Most of the historical garments presented in the show were sourced from collectors committed to documenting the artistry of the past. Others were recreated from archival photos. Distinct by region, older embroidery patterns indicate the provenance of each work. Dagmar Painter, curator for Gallery Al-Quds at the Washington, D.C.-based Jerusalem Fund, underscores the greater legacy these textiles represent. Reached by phone, she explains, “Palestinians revere this embroidery because it is a concrete expression of the place where they came from. Each piece is very specific to the particular village, the particular place where these people and their ancestors were born.” In some cases, Painter points out, the villages have since been destroyed and can no longer be found on maps. Additional examples of the works are revealed in archival photos on loan from the Palestinian Museum’s Palestinian Audio-Visual Archive project.

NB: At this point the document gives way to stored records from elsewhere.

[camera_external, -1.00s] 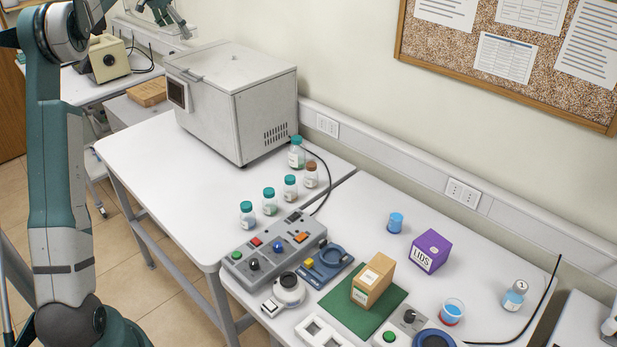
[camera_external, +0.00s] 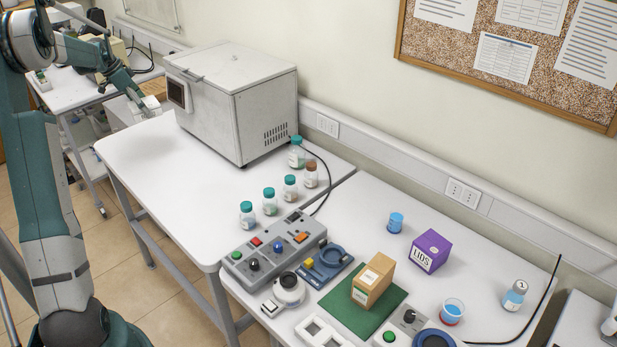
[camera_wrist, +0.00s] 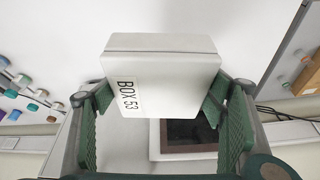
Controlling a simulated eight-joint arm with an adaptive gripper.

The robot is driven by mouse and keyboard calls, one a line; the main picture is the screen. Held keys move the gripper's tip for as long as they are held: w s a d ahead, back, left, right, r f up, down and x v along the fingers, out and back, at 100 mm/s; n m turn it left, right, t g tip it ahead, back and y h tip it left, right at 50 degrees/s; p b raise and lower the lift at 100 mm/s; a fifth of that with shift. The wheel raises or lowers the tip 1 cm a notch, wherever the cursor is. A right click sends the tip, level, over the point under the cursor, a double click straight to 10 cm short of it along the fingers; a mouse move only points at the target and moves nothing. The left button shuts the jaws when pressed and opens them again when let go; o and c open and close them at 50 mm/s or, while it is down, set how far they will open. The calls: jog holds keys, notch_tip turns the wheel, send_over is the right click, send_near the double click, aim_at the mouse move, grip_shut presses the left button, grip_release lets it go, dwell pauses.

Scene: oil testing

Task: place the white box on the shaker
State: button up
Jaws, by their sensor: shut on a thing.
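The white box (camera_wrist: 150,75), marked BOX 53, is between the fingers of my gripper (camera_wrist: 165,115) in the wrist view. My gripper is shut on it, with green finger pads at both sides. In the external view my gripper (camera_external: 143,104) is at the left end of the far white table, in front of the large white machine (camera_external: 240,95); the box is not clearly distinct there. I cannot tell for sure which device is the shaker. Below the box in the wrist view is a dark panel with a brownish frame (camera_wrist: 190,132), partly hidden by the box.
Several capped bottles (camera_external: 269,201) stand right of the machine. A grey control box (camera_external: 275,245), a tan box (camera_external: 373,281) on a green mat (camera_external: 345,313) and a purple box (camera_external: 431,252) are on the near table (camera_external: 355,215). The far table's left part (camera_external: 150,160) is clear.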

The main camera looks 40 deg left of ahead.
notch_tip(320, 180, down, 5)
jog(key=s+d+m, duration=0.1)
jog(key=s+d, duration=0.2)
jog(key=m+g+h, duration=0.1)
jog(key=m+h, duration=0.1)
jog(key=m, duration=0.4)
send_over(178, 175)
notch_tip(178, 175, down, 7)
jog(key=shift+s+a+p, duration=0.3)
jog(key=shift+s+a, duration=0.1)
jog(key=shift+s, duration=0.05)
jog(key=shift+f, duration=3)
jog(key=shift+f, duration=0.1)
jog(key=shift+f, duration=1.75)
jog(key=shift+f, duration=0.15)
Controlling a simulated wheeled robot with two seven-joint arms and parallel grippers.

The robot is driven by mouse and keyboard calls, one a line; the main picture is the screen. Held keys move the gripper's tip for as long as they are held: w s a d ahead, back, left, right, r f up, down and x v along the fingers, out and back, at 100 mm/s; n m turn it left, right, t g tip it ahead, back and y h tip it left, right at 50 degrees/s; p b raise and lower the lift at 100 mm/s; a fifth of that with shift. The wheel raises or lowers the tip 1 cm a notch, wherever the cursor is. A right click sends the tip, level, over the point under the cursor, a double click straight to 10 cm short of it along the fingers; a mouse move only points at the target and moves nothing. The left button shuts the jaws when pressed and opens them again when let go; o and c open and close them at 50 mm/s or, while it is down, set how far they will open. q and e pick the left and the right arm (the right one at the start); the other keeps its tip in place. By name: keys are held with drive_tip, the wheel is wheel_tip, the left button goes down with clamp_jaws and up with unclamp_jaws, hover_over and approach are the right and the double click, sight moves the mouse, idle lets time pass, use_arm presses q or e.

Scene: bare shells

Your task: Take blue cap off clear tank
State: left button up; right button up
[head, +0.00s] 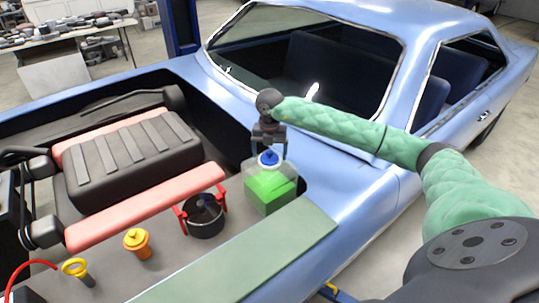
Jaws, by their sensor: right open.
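The clear tank (270,189) stands in the open front bay of a blue car, with bright green in its lower part. The blue cap (268,158) sits on a white neck on top of the tank. My right gripper (269,151) points down over the tank with its fingers spread, one on each side of the cap. I cannot tell whether the fingers touch the cap. My left gripper does not show.
A black pot with red brackets (205,216) and an orange capped filler (137,241) stand left of the tank. A yellow-ringed dipstick (76,268) is at lower left. The black ribbed engine cover (130,160) lies farther left. The windshield (305,60) rises behind.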

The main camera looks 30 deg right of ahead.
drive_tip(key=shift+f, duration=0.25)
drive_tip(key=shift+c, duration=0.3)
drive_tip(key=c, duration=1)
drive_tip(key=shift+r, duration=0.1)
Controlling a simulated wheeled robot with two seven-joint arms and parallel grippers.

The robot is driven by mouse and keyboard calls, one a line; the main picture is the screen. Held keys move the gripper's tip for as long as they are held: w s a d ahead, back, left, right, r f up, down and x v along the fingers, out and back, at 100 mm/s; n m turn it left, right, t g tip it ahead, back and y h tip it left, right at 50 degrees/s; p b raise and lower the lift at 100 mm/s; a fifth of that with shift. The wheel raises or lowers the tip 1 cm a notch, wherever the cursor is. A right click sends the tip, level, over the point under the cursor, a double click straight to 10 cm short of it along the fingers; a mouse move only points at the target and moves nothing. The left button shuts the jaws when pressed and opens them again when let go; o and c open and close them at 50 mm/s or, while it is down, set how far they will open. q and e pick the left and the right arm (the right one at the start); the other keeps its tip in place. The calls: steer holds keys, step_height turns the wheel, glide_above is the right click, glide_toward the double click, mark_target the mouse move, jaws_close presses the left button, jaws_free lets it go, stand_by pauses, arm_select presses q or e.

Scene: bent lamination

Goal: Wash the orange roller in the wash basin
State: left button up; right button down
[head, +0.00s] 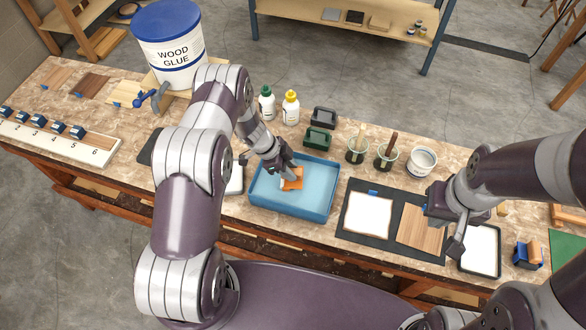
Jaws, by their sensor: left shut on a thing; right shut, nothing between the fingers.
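The blue wash basin (322,208) stands on the workbench at the middle of the head view, with light blue water inside. The orange roller (291,184) is down inside the basin. My left gripper (289,175) reaches into the basin and is shut on the orange roller; its fingers hide part of the roller. I cannot tell how deep the roller sits in the water. My right gripper (449,236) is shut and empty, above the bench between the wooden sheet and a white tray at the right.
A white sheet (367,217) and a wood sheet (423,228) lie on a dark mat right of the basin. Behind stand glue bottles (290,107), brush jars (357,149) and a wood glue bucket (171,45). A blue-and-orange roller (527,256) stands at far right.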

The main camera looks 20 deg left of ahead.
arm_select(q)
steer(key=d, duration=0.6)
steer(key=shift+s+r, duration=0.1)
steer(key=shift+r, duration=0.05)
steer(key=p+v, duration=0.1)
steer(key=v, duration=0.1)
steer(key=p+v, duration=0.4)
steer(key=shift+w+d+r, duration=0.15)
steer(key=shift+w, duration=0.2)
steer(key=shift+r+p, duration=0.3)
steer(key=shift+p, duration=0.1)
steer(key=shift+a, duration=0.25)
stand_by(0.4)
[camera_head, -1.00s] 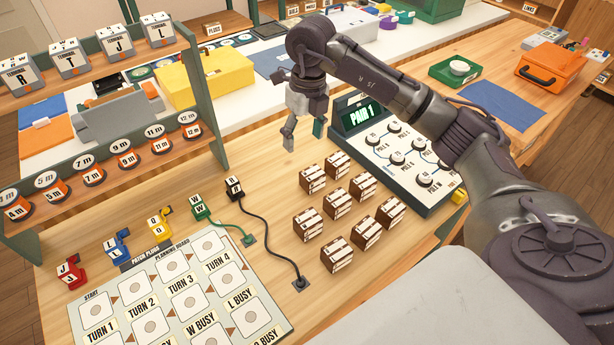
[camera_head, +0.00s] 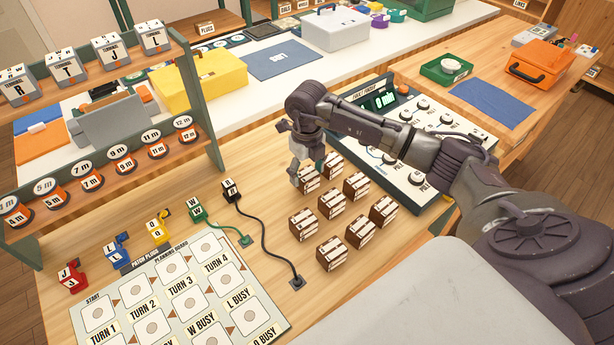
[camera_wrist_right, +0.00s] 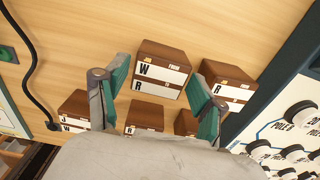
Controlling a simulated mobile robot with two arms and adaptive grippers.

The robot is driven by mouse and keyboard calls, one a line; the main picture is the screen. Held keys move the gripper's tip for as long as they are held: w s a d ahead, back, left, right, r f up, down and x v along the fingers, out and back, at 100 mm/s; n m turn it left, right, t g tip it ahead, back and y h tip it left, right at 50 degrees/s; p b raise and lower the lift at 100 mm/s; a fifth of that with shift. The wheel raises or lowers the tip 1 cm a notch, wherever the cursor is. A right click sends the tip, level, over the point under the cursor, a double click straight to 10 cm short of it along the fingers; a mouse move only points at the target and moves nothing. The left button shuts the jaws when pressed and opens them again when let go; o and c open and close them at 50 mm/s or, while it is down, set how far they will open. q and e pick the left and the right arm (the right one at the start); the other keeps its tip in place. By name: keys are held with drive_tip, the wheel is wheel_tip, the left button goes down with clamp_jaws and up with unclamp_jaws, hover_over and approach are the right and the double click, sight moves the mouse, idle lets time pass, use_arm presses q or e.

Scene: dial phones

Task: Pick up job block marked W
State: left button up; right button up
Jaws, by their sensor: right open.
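Several brown job blocks with white label strips stand in a group on the wooden table. In the right wrist view, one job block marked W above R (camera_wrist_right: 163,72) lies between and just beyond the two green-padded fingers. My right gripper (camera_head: 307,174) is open and empty, and it also shows in the right wrist view (camera_wrist_right: 162,98). In the head view it hangs at the back left of the group, partly covering a block (camera_head: 310,184) there. The block letters are too small to read in the head view. My left gripper is not in view.
Neighbouring blocks stand close, one to the right (camera_wrist_right: 230,88) in the wrist view. The phone panel (camera_head: 440,130) is right of the group. A black cord (camera_head: 262,235) and the planning board (camera_head: 185,270) lie to the left. Bare table lies behind the W block.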

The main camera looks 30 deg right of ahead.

In a phone interview, Hanan Munayyer, a Palestinian American who immigrated to the United States in 1970, shares another perspective on why these works resonate so powerfully among Palestinians in the diaspora. “Embroidery since 1948 has been one of the prime identity themes that Palestinians hold on to,” she notes. “First of all, because textiles are very easy to move from country to country – it’s not like furniture – so everyone has some form of textile in exile or immigration. It’s a form of identity badge: a beautiful and successful example of their existence, of their culture, that had nothing to do with the misery of war and suffering.” Together with her husband, Munayyer founded the Palestinian Heritage Foundation in Washington, D.C. to exhibit their collection of textiles and build awareness of Palestinian culture.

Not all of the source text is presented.